Three Akismet Hacks to Improve Perfomance, Reduce Spam
As you know Akismet is a server-side spam filtering solution for Wordpress (WP) blogs. It works probably by wrapping a REST interface around an open source product like spam-assassin, which does bayesian classification of comments to try and figure out which are spam and which are real. Since it has a wide userbase, the statistical sample size is large enough for it to infer patterns that protect most of its users from most spam.
We can do better.
There are two prime problems with the way Akismet deals with recognized spam. First, it provides a centralized solution. If Akismet goes down, you will get a torrential amount of spam. The solution to partially ameloriate this problem is to add a quick DNS blacklist check on the incoming IP address. Why should you bother hitting the Akismet server without even doing a basic dns check? The second problem is that Akismet lets particular spammers keep on happily spamming your blog. Adding spam comments to the internal blacklist solves that problem.
There’s a also a potential problem with the way Akismet accesses the database. When it deletes all the old comments–which is does constantly–there’s a 20% chance for it to optimize the database.

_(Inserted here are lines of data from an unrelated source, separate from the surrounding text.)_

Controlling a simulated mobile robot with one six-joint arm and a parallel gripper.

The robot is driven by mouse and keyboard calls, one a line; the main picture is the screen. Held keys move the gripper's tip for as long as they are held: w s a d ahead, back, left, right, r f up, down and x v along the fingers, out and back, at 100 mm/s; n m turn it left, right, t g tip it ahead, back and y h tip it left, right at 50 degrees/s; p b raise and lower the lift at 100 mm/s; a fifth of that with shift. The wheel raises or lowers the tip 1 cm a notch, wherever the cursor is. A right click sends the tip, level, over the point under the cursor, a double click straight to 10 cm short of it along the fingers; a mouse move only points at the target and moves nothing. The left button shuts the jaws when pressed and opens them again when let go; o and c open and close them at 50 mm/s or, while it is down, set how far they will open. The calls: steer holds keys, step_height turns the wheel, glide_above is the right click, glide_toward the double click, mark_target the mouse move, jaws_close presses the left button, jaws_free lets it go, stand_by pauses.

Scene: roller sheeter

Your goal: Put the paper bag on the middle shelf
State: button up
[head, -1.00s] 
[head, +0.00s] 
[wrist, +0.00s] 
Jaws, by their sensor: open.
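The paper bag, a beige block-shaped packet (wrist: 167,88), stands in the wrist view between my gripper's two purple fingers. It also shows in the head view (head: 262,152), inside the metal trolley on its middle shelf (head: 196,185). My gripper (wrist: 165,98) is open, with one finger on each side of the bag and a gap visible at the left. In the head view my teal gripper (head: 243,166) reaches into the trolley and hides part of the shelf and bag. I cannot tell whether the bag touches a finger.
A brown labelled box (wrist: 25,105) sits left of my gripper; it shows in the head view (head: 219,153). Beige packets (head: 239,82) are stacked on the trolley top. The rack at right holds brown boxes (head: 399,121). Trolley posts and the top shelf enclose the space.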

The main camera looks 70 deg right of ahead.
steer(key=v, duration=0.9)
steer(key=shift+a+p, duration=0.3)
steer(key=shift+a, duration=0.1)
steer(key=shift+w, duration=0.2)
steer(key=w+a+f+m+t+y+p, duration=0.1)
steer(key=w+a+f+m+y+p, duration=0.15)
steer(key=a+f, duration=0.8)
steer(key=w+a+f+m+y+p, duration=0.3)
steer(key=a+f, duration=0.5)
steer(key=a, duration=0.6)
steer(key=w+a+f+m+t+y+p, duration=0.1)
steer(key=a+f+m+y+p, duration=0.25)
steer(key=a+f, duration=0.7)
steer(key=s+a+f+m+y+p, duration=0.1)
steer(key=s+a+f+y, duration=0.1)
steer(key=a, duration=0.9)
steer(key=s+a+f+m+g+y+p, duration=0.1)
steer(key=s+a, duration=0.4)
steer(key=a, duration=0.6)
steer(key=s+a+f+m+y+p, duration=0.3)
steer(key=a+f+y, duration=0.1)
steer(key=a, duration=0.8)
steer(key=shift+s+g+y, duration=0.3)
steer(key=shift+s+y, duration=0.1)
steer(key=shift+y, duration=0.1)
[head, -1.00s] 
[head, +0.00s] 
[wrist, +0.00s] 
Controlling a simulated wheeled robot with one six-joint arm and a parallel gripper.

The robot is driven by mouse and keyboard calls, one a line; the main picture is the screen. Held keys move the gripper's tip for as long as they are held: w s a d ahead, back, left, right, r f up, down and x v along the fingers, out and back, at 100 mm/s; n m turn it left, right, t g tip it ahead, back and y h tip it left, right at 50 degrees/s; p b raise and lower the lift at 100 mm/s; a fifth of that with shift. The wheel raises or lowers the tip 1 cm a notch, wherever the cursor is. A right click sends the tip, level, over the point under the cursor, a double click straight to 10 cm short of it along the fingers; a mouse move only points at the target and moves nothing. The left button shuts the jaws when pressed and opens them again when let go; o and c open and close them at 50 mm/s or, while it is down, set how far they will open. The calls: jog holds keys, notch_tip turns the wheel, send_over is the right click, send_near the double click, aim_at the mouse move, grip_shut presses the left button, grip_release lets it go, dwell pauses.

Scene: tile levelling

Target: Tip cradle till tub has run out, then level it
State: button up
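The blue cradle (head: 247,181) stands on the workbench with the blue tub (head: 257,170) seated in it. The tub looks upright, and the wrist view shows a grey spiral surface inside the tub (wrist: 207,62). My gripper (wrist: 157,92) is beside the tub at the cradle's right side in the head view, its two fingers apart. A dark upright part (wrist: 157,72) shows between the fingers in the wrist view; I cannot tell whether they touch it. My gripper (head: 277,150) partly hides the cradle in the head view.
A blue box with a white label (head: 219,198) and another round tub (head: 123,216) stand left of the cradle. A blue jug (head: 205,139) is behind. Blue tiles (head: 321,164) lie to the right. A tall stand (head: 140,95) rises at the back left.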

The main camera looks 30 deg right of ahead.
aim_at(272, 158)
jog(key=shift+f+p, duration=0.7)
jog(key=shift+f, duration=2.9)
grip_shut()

Instead, we want to try to delete all the really old spam, and optimize the table, every few hundred spams we get. In the new version, we delete old spam at a 0.2% rate.
You can download the new version of Akismet here: akismet.zip. Simply unzip and put into your wp-plugins folder as usual.
| This entry was posted on Saturday, September 23rd, 2006 at 3:38 pm and is tagged with open source product, incoming ip address, centralized solution, plugins folder, spams, accesses, server side, akismet, hacks, assassin, wp, interface, blog. You can follow any responses to this entry through the RSS 2.0 feed. You can leave a response, or trackback. |
It works.
The akismet plugin link doesn’t work anymore?
Whitelist, Blacklist, Greylist…
I recently got into a spirited discussion about Akismet. What is Akismet? When a new comment, trackback, or pingback comes to your blog it is submitted to the Akismet web service which runs hundreds of tests on the comment……
Elliott, I’ve been deeper than you did: I blocked blacklisted IPs (using miscellaneous DNS RBLs) from viewing my blog, so even referrer spammers have been blocked. The main issue was about 5 to 10% real visitors were blocked as well.
For sure, using DNS RBLs filters more spammers. However, it also filters legitimate comments as well. The main issue here is people who post comments often have blogs. And they talk about other blogs. If you reject their comments, they won’t comment your blog, they won’t come back to read other comments and they won’t talk about your blog neither.
It’s probably better to have to remove spam manually than preventing opinion leaders (what other bloggers are) to participate to your blog by leaving an interesting comment on it.
IP blacklisting is definitely a technique for the heavily spammed. It will lead to more false positives, but if you don’t mind that price, it should also heavily decrease the amount of spam getting through the filter.
Unfortunately the DNS RBLs cause an unusually high false positive rate, which is why we don’t use them anymore.
The database optimize will be removed or reduced in the next version, it can cause problems on larger blogs.